___ DATA FOR THIS EXERCISE

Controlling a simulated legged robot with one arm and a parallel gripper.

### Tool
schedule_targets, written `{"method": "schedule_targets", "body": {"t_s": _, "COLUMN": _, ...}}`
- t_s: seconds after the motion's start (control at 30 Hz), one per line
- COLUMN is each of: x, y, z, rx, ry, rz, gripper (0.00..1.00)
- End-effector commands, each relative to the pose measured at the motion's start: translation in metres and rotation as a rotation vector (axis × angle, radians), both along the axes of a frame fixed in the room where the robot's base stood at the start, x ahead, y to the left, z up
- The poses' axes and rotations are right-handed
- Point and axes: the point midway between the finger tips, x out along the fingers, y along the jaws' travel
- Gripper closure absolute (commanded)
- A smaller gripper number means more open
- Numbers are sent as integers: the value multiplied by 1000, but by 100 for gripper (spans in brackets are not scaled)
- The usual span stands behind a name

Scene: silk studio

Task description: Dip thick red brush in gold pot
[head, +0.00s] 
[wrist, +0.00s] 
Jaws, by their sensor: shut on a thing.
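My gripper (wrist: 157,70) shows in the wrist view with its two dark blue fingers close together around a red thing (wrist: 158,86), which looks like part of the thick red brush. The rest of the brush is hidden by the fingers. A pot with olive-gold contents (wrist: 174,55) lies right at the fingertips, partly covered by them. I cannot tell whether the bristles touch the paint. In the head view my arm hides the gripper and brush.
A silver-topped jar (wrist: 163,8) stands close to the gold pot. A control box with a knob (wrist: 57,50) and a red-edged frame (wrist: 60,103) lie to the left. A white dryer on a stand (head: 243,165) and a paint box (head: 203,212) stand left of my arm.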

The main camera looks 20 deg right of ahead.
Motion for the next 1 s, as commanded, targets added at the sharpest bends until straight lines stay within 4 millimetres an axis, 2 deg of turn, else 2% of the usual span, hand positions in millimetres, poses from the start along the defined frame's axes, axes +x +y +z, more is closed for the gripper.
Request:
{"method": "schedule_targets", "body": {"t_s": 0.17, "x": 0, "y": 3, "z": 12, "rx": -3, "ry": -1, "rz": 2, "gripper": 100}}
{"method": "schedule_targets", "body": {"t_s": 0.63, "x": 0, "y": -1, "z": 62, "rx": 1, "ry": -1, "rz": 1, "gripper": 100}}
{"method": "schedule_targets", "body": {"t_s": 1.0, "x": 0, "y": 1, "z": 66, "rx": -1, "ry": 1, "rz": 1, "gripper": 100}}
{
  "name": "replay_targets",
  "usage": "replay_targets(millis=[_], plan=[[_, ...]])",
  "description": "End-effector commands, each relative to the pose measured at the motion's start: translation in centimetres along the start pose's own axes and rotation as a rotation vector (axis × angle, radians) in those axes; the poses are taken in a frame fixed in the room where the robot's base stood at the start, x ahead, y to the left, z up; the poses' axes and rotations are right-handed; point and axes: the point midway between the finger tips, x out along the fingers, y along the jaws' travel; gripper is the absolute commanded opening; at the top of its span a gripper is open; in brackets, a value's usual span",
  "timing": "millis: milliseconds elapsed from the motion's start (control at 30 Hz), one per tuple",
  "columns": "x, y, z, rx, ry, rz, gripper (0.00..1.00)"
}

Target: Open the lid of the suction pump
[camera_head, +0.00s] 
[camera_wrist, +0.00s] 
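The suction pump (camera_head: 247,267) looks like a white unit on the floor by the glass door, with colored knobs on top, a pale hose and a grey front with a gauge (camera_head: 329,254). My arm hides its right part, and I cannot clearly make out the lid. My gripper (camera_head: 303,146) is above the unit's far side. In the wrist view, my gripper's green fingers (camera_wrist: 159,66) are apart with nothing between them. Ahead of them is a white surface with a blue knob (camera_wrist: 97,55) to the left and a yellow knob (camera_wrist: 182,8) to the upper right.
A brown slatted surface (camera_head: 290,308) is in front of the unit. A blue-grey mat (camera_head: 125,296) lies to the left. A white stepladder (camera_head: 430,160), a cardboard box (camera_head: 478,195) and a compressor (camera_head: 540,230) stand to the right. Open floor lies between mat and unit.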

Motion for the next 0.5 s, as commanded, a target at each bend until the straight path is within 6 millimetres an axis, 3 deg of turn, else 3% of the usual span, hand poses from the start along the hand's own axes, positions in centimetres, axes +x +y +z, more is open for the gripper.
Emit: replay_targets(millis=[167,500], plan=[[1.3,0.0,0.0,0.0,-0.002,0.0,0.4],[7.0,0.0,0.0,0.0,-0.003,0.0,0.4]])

______

Retype, in the same exact form, the lines of the material above from the line holding "[head, +0.00s]" through the line holding "translation in centimetres".

**WRITTEN RESPONSE:**
[head, +0.00s] 
[wrist, +0.00s] 
Jaws, by their sensor: shut on a thing.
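My gripper (wrist: 157,70) shows in the wrist view with its two dark blue fingers close together around a red thing (wrist: 158,86), which looks like part of the thick red brush. The rest of the brush is hidden by the fingers. A pot with olive-gold contents (wrist: 174,55) lies right at the fingertips, partly covered by them. I cannot tell whether the bristles touch the paint. In the head view my arm hides the gripper and brush.
A silver-topped jar (wrist: 163,8) stands close to the gold pot. A control box with a knob (wrist: 57,50) and a red-edged frame (wrist: 60,103) lie to the left. A white dryer on a stand (head: 243,165) and a paint box (head: 203,212) stand left of my arm.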

The main camera looks 20 deg right of ahead.
Motion for the next 1 s, as commanded, targets added at the sharpest bends until straight lines stay within 4 millimetres an axis, 2 deg of turn, else 2% of the usual span, hand positions in millimetres, poses from the start along the defined frame's axes, axes +x +y +z, more is closed for the gripper.
Request:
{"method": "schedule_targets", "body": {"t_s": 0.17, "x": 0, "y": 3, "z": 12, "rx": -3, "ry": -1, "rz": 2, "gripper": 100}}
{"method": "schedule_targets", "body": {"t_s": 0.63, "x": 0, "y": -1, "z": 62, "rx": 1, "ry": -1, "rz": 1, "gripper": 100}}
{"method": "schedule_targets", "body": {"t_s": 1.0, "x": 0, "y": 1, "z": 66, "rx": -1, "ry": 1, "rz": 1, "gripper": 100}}
{
  "name": "replay_targets",
  "usage": "replay_targets(millis=[_], plan=[[_, ...]])",
  "description": "End-effector commands, each relative to the pose measured at the motion's start: translation in centimetres along the start pose's own axes and rotation as a rotation vector (axis × angle, radians) in those axes; the poses are taken in a frame fixed in the room where the robot's base stood at the start, x ahead, y to the left, z up; the poses' axes and rotations are right-handed; point and axes: the point midway between the finger tips, x out along the fingers, y along the jaws' travel; gripper is the absolute commanded opening; at the top of its span a gripper is open; in brackets, a value's usual span",

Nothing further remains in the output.